Set problem: Reproduce all the entries exactly and keep the pictures out.

# Start of Source records

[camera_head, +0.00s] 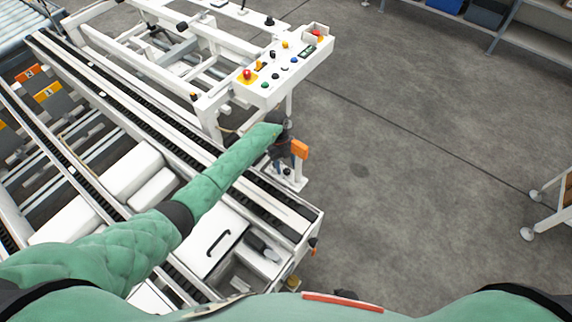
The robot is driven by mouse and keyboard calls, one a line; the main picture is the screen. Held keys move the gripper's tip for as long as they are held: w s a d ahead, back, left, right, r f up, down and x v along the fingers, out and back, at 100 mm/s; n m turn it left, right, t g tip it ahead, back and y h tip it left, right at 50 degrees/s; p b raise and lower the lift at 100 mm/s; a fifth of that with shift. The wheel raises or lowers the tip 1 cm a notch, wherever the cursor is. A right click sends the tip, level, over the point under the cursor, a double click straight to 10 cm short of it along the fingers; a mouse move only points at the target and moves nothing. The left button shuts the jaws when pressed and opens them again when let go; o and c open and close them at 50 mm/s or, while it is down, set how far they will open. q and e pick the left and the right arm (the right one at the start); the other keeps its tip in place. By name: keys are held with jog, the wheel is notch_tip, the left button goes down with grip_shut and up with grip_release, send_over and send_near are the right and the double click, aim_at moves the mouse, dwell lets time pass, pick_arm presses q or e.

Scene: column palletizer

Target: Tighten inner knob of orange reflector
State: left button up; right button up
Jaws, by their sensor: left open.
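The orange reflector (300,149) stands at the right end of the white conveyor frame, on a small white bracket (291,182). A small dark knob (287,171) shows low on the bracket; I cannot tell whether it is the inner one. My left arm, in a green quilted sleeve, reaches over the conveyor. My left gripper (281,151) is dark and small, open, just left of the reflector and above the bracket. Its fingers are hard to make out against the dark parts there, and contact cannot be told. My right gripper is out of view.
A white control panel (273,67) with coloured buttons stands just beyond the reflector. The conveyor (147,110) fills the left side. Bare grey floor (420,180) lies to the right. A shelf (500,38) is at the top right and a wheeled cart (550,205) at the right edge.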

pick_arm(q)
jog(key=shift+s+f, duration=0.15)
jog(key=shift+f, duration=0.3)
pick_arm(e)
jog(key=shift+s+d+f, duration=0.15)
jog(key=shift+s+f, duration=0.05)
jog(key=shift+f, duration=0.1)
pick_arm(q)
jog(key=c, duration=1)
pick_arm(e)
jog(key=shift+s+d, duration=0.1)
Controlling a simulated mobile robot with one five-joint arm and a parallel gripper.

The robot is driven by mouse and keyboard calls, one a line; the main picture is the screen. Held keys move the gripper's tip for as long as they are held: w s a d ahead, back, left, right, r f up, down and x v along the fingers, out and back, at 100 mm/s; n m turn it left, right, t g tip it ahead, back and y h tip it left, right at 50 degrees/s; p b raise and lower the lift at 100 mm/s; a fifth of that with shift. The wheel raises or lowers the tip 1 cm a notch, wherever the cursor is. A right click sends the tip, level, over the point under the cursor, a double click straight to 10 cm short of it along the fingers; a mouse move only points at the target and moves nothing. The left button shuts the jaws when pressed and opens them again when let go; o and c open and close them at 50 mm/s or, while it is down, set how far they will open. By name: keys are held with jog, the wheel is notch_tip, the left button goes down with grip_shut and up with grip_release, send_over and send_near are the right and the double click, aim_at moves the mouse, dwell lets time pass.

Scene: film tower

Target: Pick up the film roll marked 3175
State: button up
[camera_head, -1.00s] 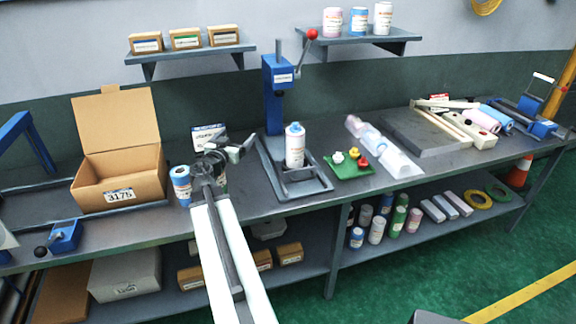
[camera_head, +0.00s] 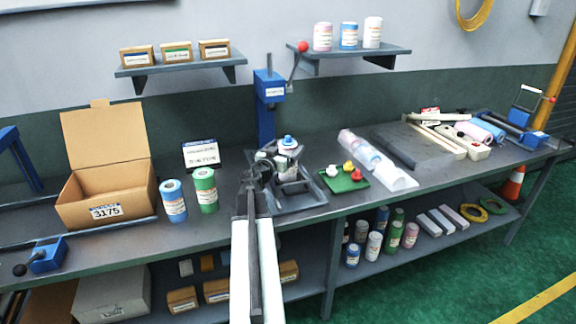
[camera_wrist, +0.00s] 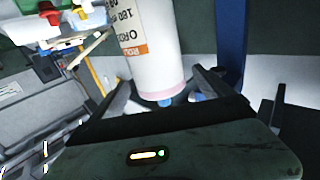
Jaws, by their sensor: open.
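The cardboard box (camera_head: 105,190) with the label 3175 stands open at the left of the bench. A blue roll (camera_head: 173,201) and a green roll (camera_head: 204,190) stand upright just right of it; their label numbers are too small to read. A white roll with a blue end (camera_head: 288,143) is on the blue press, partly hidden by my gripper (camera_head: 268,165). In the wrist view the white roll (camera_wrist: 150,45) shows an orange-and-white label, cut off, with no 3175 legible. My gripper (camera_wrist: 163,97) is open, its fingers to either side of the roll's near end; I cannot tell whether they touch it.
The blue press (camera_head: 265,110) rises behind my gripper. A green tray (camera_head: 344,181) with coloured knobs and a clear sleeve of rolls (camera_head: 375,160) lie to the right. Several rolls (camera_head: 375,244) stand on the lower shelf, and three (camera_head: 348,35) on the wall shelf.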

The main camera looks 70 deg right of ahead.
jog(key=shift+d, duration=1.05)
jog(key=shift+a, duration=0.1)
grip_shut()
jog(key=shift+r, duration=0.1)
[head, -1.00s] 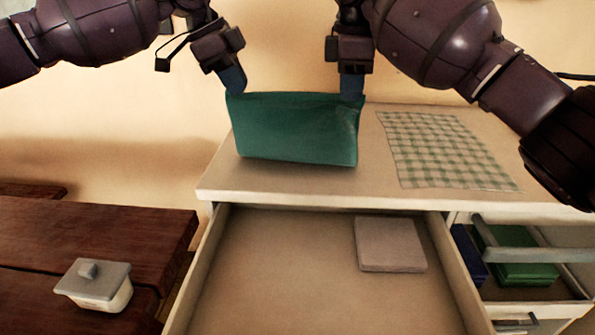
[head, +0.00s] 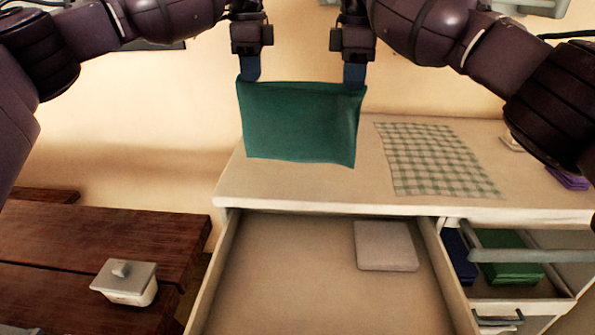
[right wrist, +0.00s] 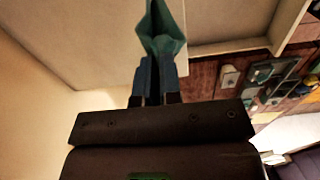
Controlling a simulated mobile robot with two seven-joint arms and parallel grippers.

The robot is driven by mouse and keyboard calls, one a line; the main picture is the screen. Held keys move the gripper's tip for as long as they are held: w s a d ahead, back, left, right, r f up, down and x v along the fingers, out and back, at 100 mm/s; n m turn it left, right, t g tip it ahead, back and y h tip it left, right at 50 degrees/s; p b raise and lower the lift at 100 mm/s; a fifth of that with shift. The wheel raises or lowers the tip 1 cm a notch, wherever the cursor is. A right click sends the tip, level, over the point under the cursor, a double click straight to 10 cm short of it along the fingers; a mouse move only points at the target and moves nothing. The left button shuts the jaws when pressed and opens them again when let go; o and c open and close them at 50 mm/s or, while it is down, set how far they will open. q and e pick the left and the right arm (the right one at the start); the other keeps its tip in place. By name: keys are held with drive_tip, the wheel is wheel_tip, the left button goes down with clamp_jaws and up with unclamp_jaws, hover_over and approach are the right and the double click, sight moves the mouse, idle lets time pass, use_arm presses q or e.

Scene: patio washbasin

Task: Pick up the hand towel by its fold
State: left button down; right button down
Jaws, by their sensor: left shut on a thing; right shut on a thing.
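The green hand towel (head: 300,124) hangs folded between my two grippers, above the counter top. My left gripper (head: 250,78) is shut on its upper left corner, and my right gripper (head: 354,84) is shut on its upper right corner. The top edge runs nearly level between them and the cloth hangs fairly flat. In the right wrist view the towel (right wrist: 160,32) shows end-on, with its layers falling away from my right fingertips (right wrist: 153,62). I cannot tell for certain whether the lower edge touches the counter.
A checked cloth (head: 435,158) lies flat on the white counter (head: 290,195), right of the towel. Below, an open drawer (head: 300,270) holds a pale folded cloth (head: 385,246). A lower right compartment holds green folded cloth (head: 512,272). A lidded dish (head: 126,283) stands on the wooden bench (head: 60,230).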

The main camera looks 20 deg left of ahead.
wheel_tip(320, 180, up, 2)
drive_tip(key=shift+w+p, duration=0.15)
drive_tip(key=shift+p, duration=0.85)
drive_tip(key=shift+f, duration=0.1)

# End of Source records

Response:
[camera_head, +0.00s] 
The robot is driven by mouse and keyboard calls, one a line; the main picture is the screen. Held keys move the gripper's tip for as long as they are held: w s a d ahead, back, left, right, r f up, down and x v along the fingers, out and back, at 100 mm/s; n m turn it left, right, t g tip it ahead, back and y h tip it left, right at 50 degrees/s; p b raise and lower the lift at 100 mm/s; a fifth of that with shift. The wheel raises or lowers the tip 1 cm a notch, wherever the cursor is. A right click sends the tip, level, over the point under the cursor, a double click straight to 10 cm short of it along the fingers; a mouse move only points at the target and moves nothing. The left button shuts the jaws when pressed and opens them again when let go; o and c open and close them at 50 mm/s or, while it is down, set how far they will open. q and e pick the left and the right arm (the right one at the start); the other keeps its tip in place. By name: keys are held with jog, the wheel is notch_tip, the left button goes down with grip_shut and up with grip_release, send_over and send_near are the right and the double click, aim_at moves the mouse, dwell lets time pass, pick_arm presses q or e.

Scene: column palletizer

Target: Tighten inner knob of orange reflector
State: left button up; right button up
Jaws, by their sensor: left open.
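The orange reflector (300,149) stands at the right end of the white conveyor frame, on a small white bracket (291,182). A small dark knob (287,171) shows low on the bracket; I cannot tell whether it is the inner one. My left arm, in a green quilted sleeve, reaches over the conveyor. My left gripper (281,151) is dark and small, open, just left of the reflector and above the bracket. Its fingers are hard to make out against the dark parts there, and contact cannot be told. My right gripper is out of view.
A white control panel (273,67) with coloured buttons stands just beyond the reflector. The conveyor (147,110) fills the left side. Bare grey floor (420,180) lies to the right. A shelf (500,38) is at the top right and a wheeled cart (550,205) at the right edge.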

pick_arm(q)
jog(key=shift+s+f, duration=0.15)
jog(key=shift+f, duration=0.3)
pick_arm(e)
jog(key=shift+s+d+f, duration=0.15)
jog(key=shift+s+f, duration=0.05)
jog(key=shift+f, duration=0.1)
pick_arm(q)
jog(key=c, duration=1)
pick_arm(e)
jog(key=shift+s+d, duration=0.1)
Controlling a simulated mobile robot with one five-joint arm and a parallel gripper.

The robot is driven by mouse and keyboard calls, one a line; the main picture is the screen. Held keys move the gripper's tip for as long as they are held: w s a d ahead, back, left, right, r f up, down and x v along the fingers, out and back, at 100 mm/s; n m turn it left, right, t g tip it ahead, back and y h tip it left, right at 50 degrees/s; p b raise and lower the lift at 100 mm/s; a fifth of that with shift. The wheel raises or lowers the tip 1 cm a notch, wherever the cursor is. A right click sends the tip, level, over the point under the cursor, a double click straight to 10 cm short of it along the fingers; a mouse move only points at the target and moves nothing. The left button shuts the jaws when pressed and opens them again when let go; o and c open and close them at 50 mm/s or, while it is down, set how far they will open. By name: keys are held with jog, the wheel is notch_tip, the left button goes down with grip_shut and up with grip_release, send_over and send_near are the right and the double click, aim_at moves the mouse, dwell lets time pass.

Scene: film tower

Target: Pick up the film roll marked 3175
State: button up
[camera_head, -1.00s] 
[camera_head, +0.00s] 
[camera_wrist, +0.00s] 
Jaws, by their sensor: open.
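The cardboard box (camera_head: 105,190) with the label 3175 stands open at the left of the bench. A blue roll (camera_head: 173,201) and a green roll (camera_head: 204,190) stand upright just right of it; their label numbers are too small to read. A white roll with a blue end (camera_head: 288,143) is on the blue press, partly hidden by my gripper (camera_head: 268,165). In the wrist view the white roll (camera_wrist: 150,45) shows an orange-and-white label, cut off, with no 3175 legible. My gripper (camera_wrist: 163,97) is open, its fingers to either side of the roll's near end; I cannot tell whether they touch it.
The blue press (camera_head: 265,110) rises behind my gripper. A green tray (camera_head: 344,181) with coloured knobs and a clear sleeve of rolls (camera_head: 375,160) lie to the right. Several rolls (camera_head: 375,244) stand on the lower shelf, and three (camera_head: 348,35) on the wall shelf.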

The main camera looks 70 deg right of ahead.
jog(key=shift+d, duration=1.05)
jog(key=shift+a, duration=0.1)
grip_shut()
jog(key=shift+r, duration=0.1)
[head, -1.00s] 
[head, +0.00s] 
[right wrist, +0.00s] 
Controlling a simulated mobile robot with two seven-joint arms and parallel grippers.

The robot is driven by mouse and keyboard calls, one a line; the main picture is the screen. Held keys move the gripper's tip for as long as they are held: w s a d ahead, back, left, right, r f up, down and x v along the fingers, out and back, at 100 mm/s; n m turn it left, right, t g tip it ahead, back and y h tip it left, right at 50 degrees/s; p b raise and lower the lift at 100 mm/s; a fifth of that with shift. The wheel raises or lowers the tip 1 cm a notch, wherever the cursor is. A right click sends the tip, level, over the point under the cursor, a double click straight to 10 cm short of it along the fingers; a mouse move only points at the target and moves nothing. The left button shuts the jaws when pressed and opens them again when let go; o and c open and close them at 50 mm/s or, while it is down, set how far they will open. q and e pick the left and the right arm (the right one at the start); the other keeps its tip in place. By name: keys are held with drive_tip, the wheel is wheel_tip, the left button goes down with clamp_jaws and up with unclamp_jaws, hover_over and approach are the right and the double click, sight moves the mouse, idle lets time pass, use_arm presses q or e.

Scene: patio washbasin

Task: Pick up the hand towel by its fold
State: left button down; right button down
Jaws, by their sensor: left shut on a thing; right shut on a thing.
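The green hand towel (head: 300,124) hangs folded between my two grippers, above the counter top. My left gripper (head: 250,78) is shut on its upper left corner, and my right gripper (head: 354,84) is shut on its upper right corner. The top edge runs nearly level between them and the cloth hangs fairly flat. In the right wrist view the towel (right wrist: 160,32) shows end-on, with its layers falling away from my right fingertips (right wrist: 153,62). I cannot tell for certain whether the lower edge touches the counter.
A checked cloth (head: 435,158) lies flat on the white counter (head: 290,195), right of the towel. Below, an open drawer (head: 300,270) holds a pale folded cloth (head: 385,246). A lower right compartment holds green folded cloth (head: 512,272). A lidded dish (head: 126,283) stands on the wooden bench (head: 60,230).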

The main camera looks 20 deg left of ahead.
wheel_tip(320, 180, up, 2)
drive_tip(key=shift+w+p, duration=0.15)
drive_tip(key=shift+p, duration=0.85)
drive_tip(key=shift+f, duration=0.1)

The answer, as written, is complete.